_Your objective_
Only lines with the string "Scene" matter here; gather them from the material below.

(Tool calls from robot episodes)
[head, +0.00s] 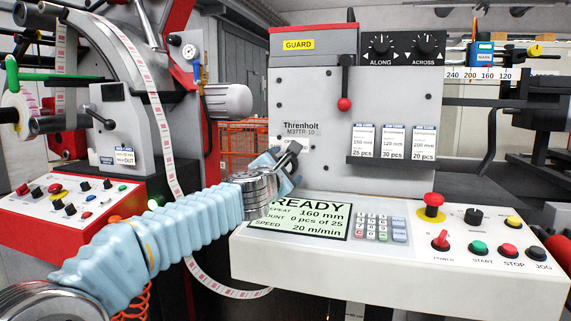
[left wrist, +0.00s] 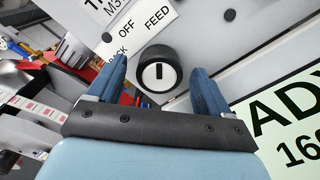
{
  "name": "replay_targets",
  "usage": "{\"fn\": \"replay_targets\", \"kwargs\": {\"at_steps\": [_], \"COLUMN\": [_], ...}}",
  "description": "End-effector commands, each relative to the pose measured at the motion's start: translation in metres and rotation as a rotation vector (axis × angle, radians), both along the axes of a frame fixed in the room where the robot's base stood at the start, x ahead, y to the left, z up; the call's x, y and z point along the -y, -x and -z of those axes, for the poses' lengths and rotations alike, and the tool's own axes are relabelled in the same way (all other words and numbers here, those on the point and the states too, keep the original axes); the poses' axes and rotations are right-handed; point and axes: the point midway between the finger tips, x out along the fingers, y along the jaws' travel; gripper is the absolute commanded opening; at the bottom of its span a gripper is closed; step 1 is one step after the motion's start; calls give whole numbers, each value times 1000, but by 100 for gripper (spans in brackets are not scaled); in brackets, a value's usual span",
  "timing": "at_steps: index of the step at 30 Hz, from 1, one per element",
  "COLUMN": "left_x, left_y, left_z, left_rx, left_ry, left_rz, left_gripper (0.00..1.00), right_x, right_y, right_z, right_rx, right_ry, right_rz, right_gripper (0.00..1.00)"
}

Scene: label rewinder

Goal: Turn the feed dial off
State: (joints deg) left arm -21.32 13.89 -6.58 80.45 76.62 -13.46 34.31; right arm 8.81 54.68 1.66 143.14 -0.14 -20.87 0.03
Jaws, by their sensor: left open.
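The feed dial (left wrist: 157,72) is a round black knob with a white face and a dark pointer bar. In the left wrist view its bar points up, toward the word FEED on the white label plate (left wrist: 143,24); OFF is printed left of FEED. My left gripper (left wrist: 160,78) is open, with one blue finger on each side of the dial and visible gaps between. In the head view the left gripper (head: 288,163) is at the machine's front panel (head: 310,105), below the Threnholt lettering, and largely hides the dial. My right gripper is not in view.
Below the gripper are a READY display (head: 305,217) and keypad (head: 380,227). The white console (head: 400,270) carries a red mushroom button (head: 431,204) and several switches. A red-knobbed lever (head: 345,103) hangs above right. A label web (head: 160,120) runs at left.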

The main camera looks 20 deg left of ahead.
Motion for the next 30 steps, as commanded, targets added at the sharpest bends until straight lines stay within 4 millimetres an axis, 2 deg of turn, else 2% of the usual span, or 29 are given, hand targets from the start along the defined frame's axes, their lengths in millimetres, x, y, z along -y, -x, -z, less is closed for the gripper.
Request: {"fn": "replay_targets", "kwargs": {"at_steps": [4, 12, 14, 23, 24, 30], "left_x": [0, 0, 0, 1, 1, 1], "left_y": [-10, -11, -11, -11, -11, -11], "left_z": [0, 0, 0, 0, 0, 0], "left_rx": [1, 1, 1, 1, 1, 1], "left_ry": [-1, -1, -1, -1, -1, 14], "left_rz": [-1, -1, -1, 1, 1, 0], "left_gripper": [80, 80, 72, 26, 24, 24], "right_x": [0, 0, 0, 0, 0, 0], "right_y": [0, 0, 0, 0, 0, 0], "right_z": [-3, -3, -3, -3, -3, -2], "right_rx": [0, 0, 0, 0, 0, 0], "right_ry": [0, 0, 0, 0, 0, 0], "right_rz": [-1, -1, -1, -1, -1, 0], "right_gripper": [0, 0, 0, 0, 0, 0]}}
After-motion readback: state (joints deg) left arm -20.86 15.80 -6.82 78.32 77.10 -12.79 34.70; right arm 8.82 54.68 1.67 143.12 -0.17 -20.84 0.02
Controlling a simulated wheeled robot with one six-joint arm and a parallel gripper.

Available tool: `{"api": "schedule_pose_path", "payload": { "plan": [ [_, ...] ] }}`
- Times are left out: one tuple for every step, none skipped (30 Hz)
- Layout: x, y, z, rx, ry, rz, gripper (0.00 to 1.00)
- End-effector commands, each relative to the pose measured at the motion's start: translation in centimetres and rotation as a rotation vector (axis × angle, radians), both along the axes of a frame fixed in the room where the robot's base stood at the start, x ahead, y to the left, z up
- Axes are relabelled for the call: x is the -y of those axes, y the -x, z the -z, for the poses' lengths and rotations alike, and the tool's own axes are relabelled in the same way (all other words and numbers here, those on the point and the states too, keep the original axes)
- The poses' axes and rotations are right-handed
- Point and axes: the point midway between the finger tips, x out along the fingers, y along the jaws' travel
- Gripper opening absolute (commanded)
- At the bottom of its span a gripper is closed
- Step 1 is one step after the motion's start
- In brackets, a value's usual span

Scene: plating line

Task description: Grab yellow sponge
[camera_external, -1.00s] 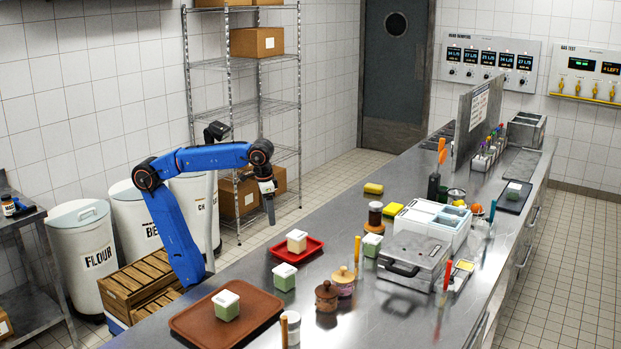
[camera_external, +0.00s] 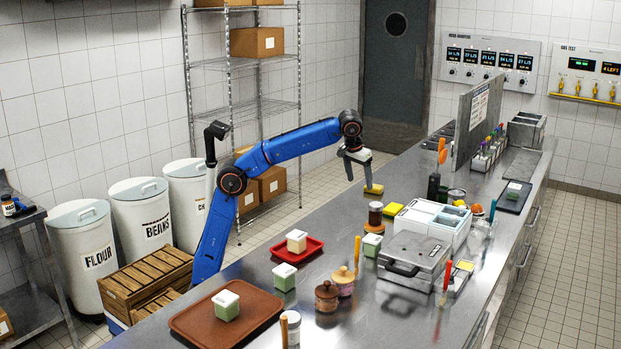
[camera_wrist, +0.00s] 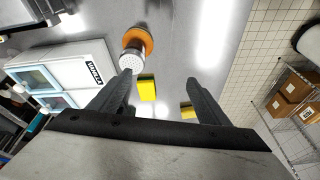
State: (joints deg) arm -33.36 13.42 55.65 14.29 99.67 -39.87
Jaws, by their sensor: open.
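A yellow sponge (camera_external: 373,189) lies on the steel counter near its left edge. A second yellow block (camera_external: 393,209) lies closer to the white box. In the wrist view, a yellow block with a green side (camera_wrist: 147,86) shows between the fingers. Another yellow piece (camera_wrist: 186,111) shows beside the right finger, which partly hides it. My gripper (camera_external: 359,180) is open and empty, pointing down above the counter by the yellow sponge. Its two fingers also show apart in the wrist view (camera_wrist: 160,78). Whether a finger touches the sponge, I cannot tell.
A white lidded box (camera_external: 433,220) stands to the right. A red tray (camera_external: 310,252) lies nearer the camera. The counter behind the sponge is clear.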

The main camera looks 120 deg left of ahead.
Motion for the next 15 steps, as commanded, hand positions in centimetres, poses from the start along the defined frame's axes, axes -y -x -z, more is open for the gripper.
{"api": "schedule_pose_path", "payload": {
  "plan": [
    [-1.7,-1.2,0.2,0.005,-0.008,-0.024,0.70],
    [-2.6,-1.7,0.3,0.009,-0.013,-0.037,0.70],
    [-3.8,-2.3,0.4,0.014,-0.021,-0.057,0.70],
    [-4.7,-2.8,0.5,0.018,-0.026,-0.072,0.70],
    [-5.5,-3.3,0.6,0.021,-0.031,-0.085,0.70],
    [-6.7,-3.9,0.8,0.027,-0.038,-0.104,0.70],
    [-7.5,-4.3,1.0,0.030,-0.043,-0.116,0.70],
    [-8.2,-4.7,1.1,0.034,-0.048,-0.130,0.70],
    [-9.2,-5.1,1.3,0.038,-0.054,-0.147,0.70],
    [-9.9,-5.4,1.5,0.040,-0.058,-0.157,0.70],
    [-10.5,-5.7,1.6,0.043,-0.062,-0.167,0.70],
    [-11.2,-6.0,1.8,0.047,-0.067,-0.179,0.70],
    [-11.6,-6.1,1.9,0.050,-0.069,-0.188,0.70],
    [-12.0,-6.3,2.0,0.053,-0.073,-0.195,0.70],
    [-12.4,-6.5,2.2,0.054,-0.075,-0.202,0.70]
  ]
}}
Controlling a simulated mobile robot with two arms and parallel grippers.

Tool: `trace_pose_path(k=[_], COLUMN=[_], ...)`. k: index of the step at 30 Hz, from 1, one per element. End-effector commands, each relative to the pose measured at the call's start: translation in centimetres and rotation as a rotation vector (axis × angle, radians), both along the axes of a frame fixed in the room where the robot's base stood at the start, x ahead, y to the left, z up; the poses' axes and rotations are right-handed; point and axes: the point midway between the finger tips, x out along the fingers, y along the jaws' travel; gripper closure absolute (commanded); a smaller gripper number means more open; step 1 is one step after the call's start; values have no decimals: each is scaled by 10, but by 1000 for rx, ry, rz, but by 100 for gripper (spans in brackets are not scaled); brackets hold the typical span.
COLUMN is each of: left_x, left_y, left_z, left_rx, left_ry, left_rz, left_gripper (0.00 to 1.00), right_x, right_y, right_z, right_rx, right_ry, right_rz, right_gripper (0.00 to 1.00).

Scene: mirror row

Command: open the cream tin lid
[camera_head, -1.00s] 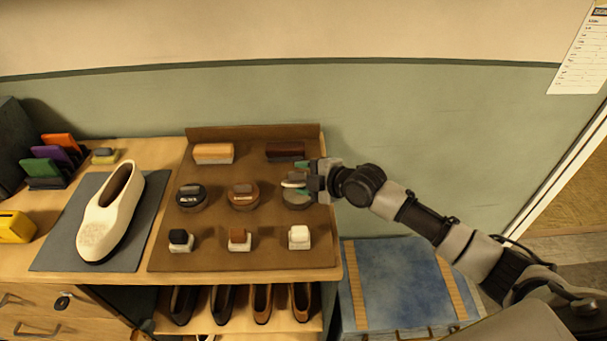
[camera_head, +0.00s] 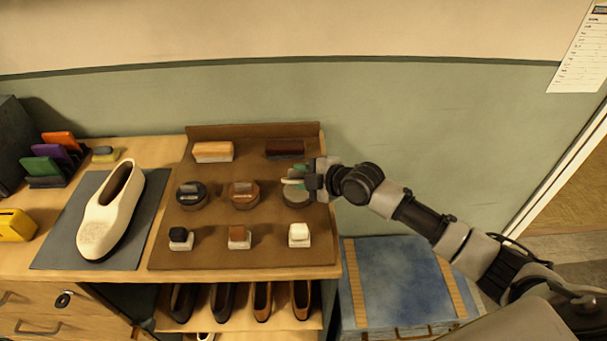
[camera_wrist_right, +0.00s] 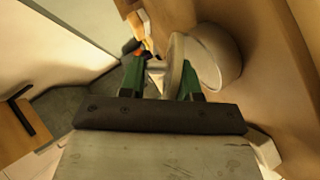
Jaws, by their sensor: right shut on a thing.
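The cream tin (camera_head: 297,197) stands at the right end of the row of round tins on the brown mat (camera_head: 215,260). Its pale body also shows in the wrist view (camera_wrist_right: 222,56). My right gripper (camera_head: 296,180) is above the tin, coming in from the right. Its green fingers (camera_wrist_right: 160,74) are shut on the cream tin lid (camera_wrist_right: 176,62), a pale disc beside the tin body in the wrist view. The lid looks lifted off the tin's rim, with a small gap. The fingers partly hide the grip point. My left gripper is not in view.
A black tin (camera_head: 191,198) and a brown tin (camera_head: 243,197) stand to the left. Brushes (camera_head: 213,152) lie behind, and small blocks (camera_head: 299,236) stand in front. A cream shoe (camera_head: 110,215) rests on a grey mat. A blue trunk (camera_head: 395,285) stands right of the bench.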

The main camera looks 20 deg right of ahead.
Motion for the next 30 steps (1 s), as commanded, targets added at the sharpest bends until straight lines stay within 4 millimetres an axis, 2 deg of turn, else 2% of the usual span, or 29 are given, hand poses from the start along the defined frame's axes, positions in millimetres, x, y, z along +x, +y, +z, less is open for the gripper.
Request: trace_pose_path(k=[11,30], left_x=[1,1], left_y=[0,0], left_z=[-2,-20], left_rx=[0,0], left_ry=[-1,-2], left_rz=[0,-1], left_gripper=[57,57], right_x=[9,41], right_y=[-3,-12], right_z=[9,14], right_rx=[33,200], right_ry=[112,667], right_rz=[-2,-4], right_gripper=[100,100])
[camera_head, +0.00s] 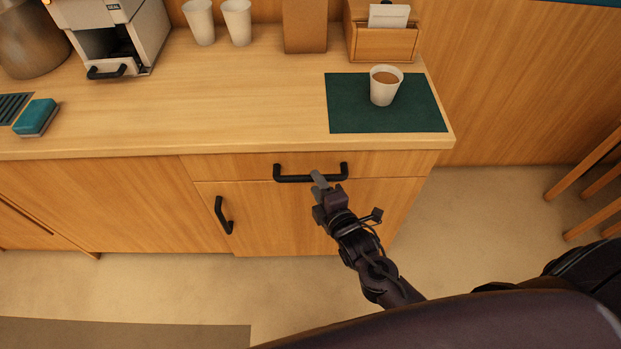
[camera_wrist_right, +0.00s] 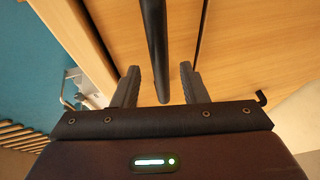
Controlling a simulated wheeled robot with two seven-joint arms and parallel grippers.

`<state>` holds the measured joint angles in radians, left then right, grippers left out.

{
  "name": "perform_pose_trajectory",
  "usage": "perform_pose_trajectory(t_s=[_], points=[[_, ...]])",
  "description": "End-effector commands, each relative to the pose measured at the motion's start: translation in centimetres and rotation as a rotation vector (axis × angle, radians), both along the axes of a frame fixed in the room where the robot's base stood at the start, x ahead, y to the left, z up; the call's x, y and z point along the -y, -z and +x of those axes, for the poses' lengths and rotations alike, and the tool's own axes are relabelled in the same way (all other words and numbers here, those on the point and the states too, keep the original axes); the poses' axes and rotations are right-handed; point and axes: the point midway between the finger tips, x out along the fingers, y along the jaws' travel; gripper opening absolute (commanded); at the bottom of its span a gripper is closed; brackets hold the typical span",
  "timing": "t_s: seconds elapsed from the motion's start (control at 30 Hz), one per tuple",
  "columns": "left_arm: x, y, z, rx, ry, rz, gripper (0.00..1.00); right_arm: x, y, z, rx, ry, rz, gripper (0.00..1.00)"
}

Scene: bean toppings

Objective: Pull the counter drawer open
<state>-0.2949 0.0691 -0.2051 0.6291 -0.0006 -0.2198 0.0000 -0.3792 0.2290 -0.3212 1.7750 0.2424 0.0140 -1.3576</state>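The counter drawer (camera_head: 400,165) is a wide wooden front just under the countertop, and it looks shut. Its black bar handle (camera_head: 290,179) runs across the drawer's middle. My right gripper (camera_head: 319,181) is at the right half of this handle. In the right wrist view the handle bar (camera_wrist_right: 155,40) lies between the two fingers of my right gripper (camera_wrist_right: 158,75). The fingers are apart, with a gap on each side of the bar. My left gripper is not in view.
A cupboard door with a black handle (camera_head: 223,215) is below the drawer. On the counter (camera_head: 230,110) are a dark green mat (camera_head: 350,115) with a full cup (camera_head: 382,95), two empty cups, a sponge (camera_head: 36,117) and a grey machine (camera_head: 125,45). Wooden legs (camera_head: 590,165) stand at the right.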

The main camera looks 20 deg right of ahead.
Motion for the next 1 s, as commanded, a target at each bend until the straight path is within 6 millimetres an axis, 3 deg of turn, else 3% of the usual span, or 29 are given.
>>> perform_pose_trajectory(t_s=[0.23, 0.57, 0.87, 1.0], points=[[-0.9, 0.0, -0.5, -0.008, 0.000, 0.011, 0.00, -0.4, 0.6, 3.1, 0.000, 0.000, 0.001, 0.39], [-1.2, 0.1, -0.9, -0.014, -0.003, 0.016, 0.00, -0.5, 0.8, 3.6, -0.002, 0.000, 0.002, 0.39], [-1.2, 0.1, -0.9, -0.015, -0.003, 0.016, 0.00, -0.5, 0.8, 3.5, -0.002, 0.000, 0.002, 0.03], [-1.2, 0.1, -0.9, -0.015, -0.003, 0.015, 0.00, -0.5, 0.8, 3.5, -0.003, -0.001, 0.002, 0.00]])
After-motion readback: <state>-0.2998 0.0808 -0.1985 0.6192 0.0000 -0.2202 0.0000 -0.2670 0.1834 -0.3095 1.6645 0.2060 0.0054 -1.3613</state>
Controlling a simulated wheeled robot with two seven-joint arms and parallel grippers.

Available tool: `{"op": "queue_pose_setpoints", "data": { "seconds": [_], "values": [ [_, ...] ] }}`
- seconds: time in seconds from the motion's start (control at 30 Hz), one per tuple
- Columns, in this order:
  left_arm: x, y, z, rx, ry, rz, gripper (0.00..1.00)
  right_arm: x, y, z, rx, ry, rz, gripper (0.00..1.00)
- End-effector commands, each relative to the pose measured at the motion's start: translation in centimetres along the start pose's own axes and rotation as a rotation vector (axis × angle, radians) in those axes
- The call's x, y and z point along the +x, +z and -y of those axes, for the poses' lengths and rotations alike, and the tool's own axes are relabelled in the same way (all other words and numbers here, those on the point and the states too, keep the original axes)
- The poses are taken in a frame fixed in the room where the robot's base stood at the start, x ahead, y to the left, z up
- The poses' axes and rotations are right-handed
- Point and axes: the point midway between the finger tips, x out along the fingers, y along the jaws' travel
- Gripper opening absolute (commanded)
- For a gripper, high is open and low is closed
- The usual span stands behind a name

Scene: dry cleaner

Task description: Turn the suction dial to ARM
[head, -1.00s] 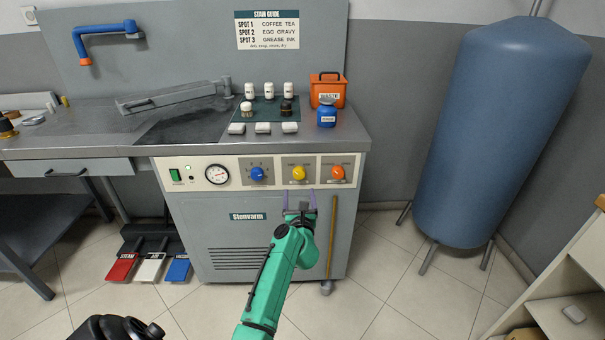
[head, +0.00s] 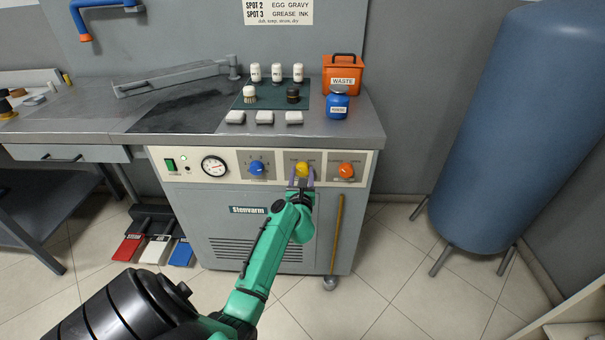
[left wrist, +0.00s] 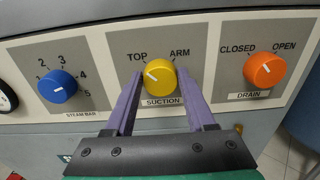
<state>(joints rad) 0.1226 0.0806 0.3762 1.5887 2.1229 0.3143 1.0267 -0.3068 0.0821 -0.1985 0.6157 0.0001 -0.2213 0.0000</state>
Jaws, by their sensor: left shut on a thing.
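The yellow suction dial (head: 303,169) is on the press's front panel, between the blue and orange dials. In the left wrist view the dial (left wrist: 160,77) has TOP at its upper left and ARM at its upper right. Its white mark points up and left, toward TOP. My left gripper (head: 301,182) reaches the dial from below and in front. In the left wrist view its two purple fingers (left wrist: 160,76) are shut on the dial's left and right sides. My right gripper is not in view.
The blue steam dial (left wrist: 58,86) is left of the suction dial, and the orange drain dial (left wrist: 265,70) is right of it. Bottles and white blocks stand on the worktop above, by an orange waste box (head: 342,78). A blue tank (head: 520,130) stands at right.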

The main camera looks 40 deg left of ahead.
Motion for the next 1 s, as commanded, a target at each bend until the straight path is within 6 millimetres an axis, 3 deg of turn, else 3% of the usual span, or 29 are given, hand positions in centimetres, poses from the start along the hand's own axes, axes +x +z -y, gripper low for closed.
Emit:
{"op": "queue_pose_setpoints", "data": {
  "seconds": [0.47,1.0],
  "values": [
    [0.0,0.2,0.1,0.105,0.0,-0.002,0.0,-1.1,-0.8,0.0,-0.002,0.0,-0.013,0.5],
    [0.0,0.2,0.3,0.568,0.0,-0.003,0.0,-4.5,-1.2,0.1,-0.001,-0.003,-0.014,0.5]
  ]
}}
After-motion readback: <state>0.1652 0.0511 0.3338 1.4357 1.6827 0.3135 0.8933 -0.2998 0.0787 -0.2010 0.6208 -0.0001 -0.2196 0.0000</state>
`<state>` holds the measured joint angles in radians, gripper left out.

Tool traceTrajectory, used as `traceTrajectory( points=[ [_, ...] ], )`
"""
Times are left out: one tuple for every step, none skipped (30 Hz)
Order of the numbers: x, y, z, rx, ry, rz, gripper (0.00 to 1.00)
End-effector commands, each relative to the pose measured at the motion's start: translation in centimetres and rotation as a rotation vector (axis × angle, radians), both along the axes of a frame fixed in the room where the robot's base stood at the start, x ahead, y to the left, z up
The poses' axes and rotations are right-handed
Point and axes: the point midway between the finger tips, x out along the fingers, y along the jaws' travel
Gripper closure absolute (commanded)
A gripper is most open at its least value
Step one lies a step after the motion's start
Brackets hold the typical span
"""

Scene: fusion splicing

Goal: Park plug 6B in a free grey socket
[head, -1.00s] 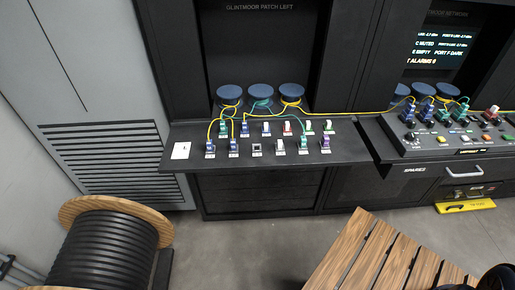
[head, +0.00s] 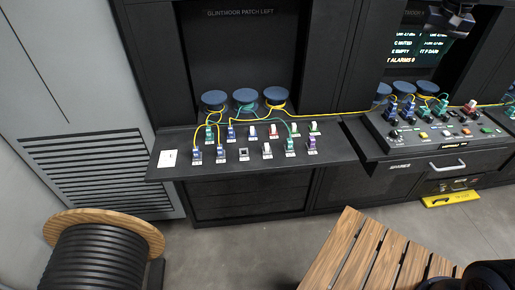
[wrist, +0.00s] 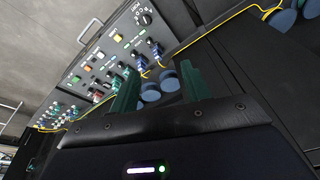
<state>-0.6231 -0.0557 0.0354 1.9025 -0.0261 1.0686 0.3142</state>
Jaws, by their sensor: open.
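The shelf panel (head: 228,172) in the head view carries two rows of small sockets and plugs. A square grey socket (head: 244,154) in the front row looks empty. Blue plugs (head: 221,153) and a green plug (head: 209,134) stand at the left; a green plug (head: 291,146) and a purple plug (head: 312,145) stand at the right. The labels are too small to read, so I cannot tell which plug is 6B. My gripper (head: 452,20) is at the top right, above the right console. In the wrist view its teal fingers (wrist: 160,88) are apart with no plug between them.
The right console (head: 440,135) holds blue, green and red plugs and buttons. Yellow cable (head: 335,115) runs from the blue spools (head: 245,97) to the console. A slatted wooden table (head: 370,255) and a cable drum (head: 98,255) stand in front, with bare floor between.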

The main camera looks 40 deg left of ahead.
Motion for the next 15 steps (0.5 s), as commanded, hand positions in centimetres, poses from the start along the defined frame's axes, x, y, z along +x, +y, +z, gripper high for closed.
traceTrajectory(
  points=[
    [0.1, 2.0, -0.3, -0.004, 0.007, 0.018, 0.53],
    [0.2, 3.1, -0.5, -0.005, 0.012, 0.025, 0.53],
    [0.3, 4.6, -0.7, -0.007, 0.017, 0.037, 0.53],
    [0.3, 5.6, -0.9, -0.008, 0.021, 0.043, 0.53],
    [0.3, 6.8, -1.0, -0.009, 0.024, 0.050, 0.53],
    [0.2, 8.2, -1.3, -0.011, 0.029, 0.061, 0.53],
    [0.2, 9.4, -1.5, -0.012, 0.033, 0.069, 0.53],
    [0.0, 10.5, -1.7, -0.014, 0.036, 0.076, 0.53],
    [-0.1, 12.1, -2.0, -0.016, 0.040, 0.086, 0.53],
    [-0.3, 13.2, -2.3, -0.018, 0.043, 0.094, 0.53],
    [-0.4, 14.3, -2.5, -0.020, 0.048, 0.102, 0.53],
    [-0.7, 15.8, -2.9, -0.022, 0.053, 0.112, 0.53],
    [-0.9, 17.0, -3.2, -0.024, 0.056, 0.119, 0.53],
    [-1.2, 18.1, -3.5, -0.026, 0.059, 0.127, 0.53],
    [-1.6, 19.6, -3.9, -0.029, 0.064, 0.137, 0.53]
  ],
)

_Answer to this exercise_
Scene: label rewinder
Scene: plating line
Scene: mirror row
Scene: bean toppings
Scene: dry cleaner
Scene: fusion splicing

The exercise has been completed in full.